El limón se abraza solidario con los que menos tienen, en los humildes patios crece con esfuerzo cotidiano, permanente. En los páramos que arden de calores y viento fuerte, ¿quién no anhela descansar a la sombra del limonero? Beber cerveza en una enramada cargada del olor de los azahares resulta una experiencia inolvidable (tanto aroma y sabor provocan la ambrosía); besar a la mujer junto al limonero hace la experiencia extraordinaria. ¿Y qué me dicen de los moteles con ventanas que dan al patio sembrado de tiernos limoneros?
El olor del limón hace la infancia.
Para los diabéticos algunas propuestas naturistas recomiendan combatir su mal con jugo de cebolla y limón (retiene líquidos, ciertamente, pero otorga fuerza).
El mundo bivalvo, ostiones y almejas, callo de hacha, se hace próximo con un limón partido por mitad.
El pescado en pipián, los ostiones en su concha, el mortal huevo de tortuga, la hueva de lisa; hay quien afirma que el limón posee condición afrodisiaca.
En la infancia tuve miedo al limonero, por espinoso.
El limonero resiste vientos fuertes, calores sobre cuarenta grados a la sombra como los que ocurren el Istmo de Tehuantepec. Mi madre me hacía regar cada tarde las plantas del patio, al bajar el sol, antes que llegara la noche. Tuve una madre protectora de las plantas. Una novia que tenía en el puerto de Salina Cruz, donde aúlla el viento enloquecido, me regaló una planta de limón real. Lo sembré en el patio, creció huraño, desconfiado, con el tiempo entregó su fruto abundante, bermejo y dulce. Llegó a ser la planta preferida de mi madre; ella, que curaba la carnosidad de los ojos con gotas de limón.

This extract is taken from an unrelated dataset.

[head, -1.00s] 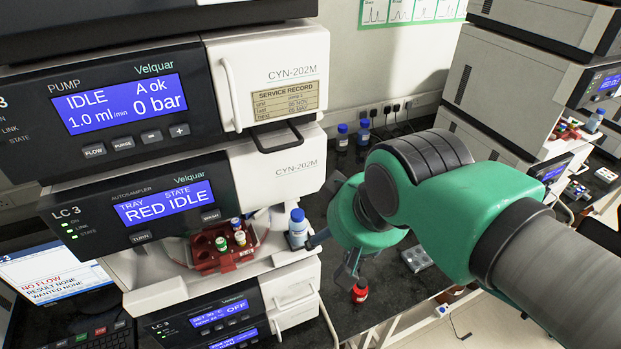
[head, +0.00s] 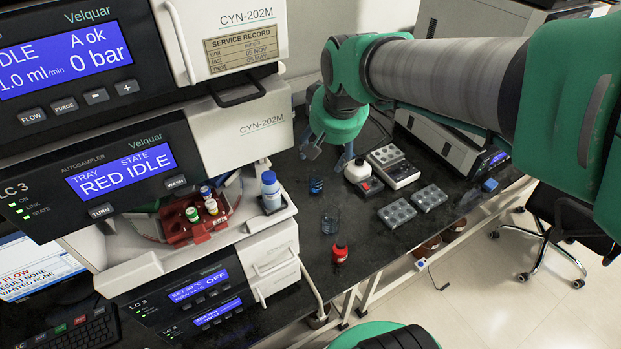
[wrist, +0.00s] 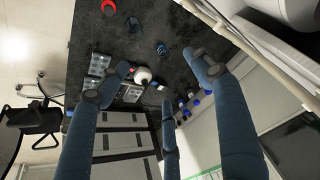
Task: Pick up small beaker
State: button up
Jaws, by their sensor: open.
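Two small glass vessels that look like beakers stand on the dark bench in the head view. One looks bluish (head: 316,185); the other is darker and clearer (head: 329,222), nearer the red bottle. In the wrist view they are the bluish one (wrist: 160,49) and the clearer one (wrist: 134,24). I cannot tell for sure which is the small beaker. My gripper (head: 328,154) is above the back of the bench, beyond both vessels and apart from them. In the wrist view its blue fingers (wrist: 155,78) are spread and empty.
A red-capped bottle (head: 340,252) stands near the bench front.

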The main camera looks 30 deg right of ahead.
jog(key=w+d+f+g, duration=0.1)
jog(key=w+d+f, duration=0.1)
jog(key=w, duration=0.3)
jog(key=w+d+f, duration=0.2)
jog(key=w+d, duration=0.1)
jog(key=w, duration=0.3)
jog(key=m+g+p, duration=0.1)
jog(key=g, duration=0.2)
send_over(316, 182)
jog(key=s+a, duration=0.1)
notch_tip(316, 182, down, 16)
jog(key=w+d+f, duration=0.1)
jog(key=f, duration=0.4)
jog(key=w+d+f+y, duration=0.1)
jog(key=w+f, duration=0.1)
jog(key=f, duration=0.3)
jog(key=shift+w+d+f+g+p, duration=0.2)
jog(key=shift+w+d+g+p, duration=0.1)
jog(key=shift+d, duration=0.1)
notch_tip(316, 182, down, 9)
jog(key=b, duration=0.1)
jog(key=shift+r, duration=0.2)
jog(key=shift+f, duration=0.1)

Cuando llegamos a vivir a San Martín, en estos Valles Centrales, lo primero que hicimos con mis hijos fue plantar árboles de limón persa. Era tiempo de secas, lo recuerdo, en plenos calores de mayo.
Cuando llegaron los primeros frutos nos sorprendió el tamaño del limón -lo que brotaba de aquello que antes fue árida falda de Monte Albán-, sus gajos enormes, la cáscara verde donde brotaba oloroso aceite. Sembramos seis limoneros, y uno humilde, sencillo, de hojas diminutas, espinoso y rebelde: el limonero criollo.
No hay coctel de camarones sin limón, el vuelve a la vida, el caldo de pescado (el cielo de los crudos); hay quien acostumbra los frijoles en caldo con jugo de limón.
En las refresquerías del Istmo de Tehuantepec –nombre que le otorgan allá a las cantinas- acostumbran servir de botana camarones hervidos, acompañados por su limón partido por mitad, puestos en pequeños platos de colores.
Los alimentos entran por los ojos, y el aroma; el verde limón puesto sobre la mesa adelanta la imaginación, otorga el apetito.
Conocí a una mujer que en noches de calor preparaba una jarra de limonada, antes de entrar a la cama.
El collar de limones combate las amígdalas inflamadas, espanta la envidia; su jugo mantiene a raya el mal olor de las axilas. La plata fina, la cubertería, se limpia con jugo de limón y bicarbonato.
La miel con limón combate barros y espinillas, mantiene el cutis terso. Mi madre decía, carga un limón en tu bolsa, nunca sabrás cuándo llegará a rescatarte de una situación comprometida.
Juan José Saer tiene una novela que lleva el título de Limonero Real, relaciono lecturas con las plantas; nada hay mejor que leer a bajo la olorosa sombra (Piglia dice que el lector recuerda atmósferas, que olvida el nombre de los autores, los títulos, el nombre de la obra y hasta el texto mismo, pero recuerda el sitio donde hizo la lectura).
El limón y la sal hacen la memoria.
Guardo memoria de las plantas que rodean mis días; el limonero me entrega flores de azahar de imborrable aroma. Por la tarde junto flores para preparar el té, los diminutos pétalos resultan efectivos convocadores del sueño.
Guardo memoria olfativa, porque del aroma se hace la acción.
Observo por horas el ir y venir de la laboriosa abeja. Descubro que amo a las mujeres que cultivan plantas para cambiar la seca e inclemente tierra por el sitio del perfume y la sombra, anticipo que en el Paraíso crecen hermosos limoneros.